Hydrogen is viewed as a promising alternative to fossil fuel, but the methods used to make it either generate too much carbon dioxide or are too expensive. Rice University researchers have found a way to harvest hydrogen from plastic waste using a low-emissions method that could more than pay for itself.

“In this work, we converted waste plastics—including mixed waste plastics that don’t have to be sorted by type or washed—into high-yield hydrogen gas and high-value graphene,” said Kevin Wyss, a Rice doctoral alumnus and lead author on a study published in Advanced Materials. “If the produced graphene is sold at only 5% of current market value—a 95% off sale!—clean hydrogen could be produced for free.”

By comparison, “green” hydrogen—produced using renewable energy sources to split water into its two component elements—costs roughly $5 for just over two pounds. Though cheaper, most of the nearly 100 million tons of hydrogen used globally in 2022 was derived from fossil fuels, its production generating roughly 12 tons of carbon dioxide per ton of hydrogen.

“The main form of hydrogen used today is ‘gray’ hydrogen, which is produced through steam-methane reforming, a method that generates a lot of carbon dioxide,” said James Tour, Rice’s T. T. and W. F. Chao Professor of Chemistry and a professor of materials science and nanoengineering. “Demand for hydrogen will likely skyrocket over the next few decades, so we can’t keep making it the same way we have up until now if we’re serious about reaching net zero emissions by 2050.”
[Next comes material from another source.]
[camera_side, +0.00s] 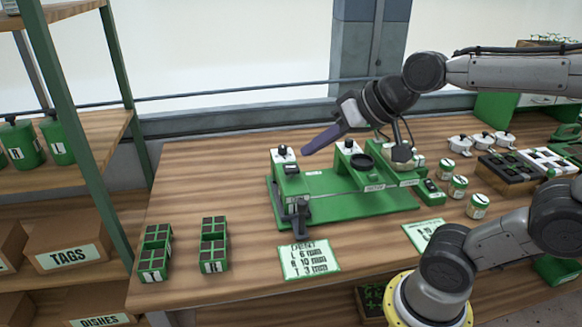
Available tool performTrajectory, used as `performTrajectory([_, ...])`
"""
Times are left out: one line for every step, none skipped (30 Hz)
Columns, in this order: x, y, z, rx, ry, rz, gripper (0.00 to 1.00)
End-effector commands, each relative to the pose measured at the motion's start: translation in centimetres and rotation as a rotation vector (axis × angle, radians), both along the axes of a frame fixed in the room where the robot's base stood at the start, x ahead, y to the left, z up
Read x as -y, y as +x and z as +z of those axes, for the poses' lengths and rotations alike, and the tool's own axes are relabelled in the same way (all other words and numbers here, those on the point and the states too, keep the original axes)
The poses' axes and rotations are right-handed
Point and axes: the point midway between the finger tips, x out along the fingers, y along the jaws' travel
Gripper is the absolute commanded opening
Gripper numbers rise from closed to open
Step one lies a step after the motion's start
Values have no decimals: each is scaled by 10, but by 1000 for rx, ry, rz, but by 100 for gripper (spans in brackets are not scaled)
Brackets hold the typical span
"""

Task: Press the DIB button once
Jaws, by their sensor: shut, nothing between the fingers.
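The green seeder machine (340,208) stands on the wooden bench. A white block with a dark knob (283,153) tops its left post, and a similar white block (348,147) stands further right. I cannot read which control is marked DIB. My gripper (305,152) is shut and empty. Its purple fingers slant down to the left, with the tips appearing just right of the left knob in the picture; I cannot tell their exact gap or height.
Two green-and-black cell trays (155,253) (214,245) stand at front left. A DENT card (309,261) lies before the machine. Several small jars (458,187) and a dark tray (510,174) are at right. A green-framed shelf (68,100) borders the left.

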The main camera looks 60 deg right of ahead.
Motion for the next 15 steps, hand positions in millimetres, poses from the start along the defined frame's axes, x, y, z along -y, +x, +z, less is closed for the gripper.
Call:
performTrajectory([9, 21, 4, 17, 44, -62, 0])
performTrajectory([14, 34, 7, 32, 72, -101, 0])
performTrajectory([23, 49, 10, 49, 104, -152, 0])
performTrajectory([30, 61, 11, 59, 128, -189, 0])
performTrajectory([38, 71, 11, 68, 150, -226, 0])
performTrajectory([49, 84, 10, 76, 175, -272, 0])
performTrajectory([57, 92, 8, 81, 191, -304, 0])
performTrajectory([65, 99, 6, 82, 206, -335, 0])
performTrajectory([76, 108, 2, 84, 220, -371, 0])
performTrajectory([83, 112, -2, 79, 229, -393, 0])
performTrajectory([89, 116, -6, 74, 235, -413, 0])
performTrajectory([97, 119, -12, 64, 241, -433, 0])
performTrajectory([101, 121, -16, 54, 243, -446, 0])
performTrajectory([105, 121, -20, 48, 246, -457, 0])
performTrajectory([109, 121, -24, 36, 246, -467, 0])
The researchers exposed plastic waste samples to rapid flash Joule heating for about four seconds, bringing their temperature up to 3,100 degrees Kelvin. The process vaporizes the hydrogen present in plastics, leaving behind graphene—an extremely light, durable material made up of a single layer of carbon atoms.

“When we first discovered flash Joule heating and applied it to upcycle waste plastic into graphene, we observed a lot of volatile gases being produced and shooting out of the reactor,” Wyss said. “We wondered what they were, suspecting a mix of small hydrocarbons and hydrogen, but lacked the instrumentation to study their exact composition.”

Using funding from the United States Army Corps of Engineers, the Tour lab acquired the necessary equipment to characterize the vaporized contents.

“We know that polyethylene, for example, is made of 86% carbon and 14% hydrogen, and we demonstrated that we are able to recover up to 68% of that atomic hydrogen as gas with a 94% purity,” Wyss said. “Developing the methods and expertise to characterize and quantify all the gases, including hydrogen, produced by this method was a difficult but rewarding process for me.

“I am glad that techniques I learned and used in this work—specifically life-cycle assessment and gas chromatography—can be applied to other projects in our group. I hope that this work will allow for the production of clean hydrogen from waste plastics, possibly solving major environmental problems like plastic pollution and the greenhouse gas-intensive production of hydrogen by steam methane reforming.”